■ Given task
Going from the top of the data below, give again each line through the one containing "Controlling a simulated", both ends kept.

■ Data provided
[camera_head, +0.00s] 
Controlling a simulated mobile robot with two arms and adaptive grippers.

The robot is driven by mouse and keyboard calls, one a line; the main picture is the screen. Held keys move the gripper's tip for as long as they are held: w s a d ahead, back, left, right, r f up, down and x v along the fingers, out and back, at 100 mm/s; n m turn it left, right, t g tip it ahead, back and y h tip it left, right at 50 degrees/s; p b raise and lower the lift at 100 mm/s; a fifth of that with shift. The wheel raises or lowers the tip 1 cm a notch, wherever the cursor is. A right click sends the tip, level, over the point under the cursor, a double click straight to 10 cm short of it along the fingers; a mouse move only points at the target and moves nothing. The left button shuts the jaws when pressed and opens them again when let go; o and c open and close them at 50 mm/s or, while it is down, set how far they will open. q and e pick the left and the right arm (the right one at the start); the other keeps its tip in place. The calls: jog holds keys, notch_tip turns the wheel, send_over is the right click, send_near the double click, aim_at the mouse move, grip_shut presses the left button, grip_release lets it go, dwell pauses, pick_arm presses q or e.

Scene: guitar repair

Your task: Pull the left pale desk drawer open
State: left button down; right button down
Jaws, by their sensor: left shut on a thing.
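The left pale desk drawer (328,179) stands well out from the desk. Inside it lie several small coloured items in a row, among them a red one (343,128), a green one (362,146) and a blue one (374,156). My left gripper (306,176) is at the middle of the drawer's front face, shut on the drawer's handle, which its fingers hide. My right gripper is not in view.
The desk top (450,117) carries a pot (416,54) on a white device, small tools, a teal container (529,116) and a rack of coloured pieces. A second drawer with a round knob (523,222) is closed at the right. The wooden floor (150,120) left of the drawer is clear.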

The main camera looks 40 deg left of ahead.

■ Written reply
[camera_head, +0.00s] 
Controlling a simulated mobile robot with two arms and adaptive grippers.

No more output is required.